OpenBanking Studio integration desk · mapping reviewed 2026-06-06
Integrator questions about Maroon Financial
Does the integration cover Maroon Financial's credit card data alongside checking and savings?
Yes. Maroon Financial previously hosted credit card accounts on a separate portal, but the Tyfone nFinia migration consolidated everything under one authenticated session. The integration pulls credit card balances, statement cycles, and transaction detail from the same session as checking and share-savings accounts.
Can check images be extracted as files rather than just line-item records?
The mobile app renders front and back images for deposited and cleared checks. The delivered source code captures these as individual image files keyed to the corresponding transaction record, so downstream systems can attach the scan to each item.
How does Tyfone's nFinia platform affect the build?
nFinia provides a unified session layer between the member-facing app and the core processor. This simplifies the integration because one session flow covers all account types. The protocol analysis targets the nFinia endpoints specifically, and the delivered client handles token renewal so the connection does not expire silently.

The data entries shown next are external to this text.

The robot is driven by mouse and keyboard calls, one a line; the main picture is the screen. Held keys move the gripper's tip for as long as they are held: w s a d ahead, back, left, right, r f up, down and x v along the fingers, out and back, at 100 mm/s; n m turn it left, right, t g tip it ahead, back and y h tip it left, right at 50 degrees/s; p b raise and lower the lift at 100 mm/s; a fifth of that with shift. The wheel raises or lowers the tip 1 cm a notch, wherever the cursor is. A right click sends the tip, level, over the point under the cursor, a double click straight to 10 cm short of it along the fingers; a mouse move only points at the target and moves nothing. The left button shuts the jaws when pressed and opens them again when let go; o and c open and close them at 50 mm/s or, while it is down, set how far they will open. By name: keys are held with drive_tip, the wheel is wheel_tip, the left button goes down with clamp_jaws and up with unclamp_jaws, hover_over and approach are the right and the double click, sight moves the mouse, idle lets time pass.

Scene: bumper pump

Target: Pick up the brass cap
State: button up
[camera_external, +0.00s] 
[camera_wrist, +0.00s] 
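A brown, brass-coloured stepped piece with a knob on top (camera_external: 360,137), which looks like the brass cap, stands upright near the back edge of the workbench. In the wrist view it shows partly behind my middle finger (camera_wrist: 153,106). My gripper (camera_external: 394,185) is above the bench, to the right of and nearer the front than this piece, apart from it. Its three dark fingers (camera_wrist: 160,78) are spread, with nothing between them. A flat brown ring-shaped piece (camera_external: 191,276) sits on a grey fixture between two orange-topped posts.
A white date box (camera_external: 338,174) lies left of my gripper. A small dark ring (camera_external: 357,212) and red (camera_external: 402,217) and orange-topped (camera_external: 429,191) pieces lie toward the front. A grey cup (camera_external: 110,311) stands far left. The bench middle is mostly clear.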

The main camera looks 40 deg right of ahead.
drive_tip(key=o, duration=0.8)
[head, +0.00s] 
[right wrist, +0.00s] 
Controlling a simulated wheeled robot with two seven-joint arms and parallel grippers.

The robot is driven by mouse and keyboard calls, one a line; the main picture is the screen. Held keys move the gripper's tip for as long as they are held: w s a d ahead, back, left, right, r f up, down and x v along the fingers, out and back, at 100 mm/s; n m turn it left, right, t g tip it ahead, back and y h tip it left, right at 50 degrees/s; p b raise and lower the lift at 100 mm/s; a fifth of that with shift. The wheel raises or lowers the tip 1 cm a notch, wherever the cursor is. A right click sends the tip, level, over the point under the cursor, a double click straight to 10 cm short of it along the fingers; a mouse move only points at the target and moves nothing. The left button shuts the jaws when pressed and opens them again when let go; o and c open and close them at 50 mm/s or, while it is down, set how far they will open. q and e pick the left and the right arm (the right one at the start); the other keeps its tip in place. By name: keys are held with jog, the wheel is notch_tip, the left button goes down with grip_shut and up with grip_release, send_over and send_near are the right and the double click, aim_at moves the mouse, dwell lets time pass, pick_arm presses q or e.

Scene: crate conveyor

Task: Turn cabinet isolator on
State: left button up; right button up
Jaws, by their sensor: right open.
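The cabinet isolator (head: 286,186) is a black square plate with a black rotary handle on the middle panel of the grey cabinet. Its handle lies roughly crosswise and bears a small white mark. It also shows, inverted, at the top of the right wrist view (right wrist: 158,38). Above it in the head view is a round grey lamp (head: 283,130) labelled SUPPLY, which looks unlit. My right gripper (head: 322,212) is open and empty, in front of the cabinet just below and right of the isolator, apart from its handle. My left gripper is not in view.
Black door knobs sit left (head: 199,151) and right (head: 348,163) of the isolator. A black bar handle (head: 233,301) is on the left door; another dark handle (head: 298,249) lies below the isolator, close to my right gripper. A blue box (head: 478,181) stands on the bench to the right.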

Maroon Financial Credit Union — app profile
Maroon Financial Credit Union has served the University of Chicago community since 1957, originally founded by faculty and administrative staff to provide credit at reasonable rates. Located in Hyde Park, Chicago, it offers personal checking and savings accounts, auto loans, personal loans, bill consolidation, home improvement loans, payday-loan alternatives, and credit cards. Members also have access to shared branching at credit unions nationwide.
The mobile app (Android: maroonfcu.mbanking; also on iOS) provides 24-hour account access: balance checks, transaction history, fund transfers, bill pay, remote check deposit, member-to-member and external money transfers, check image viewing, and branch/ATM lookup.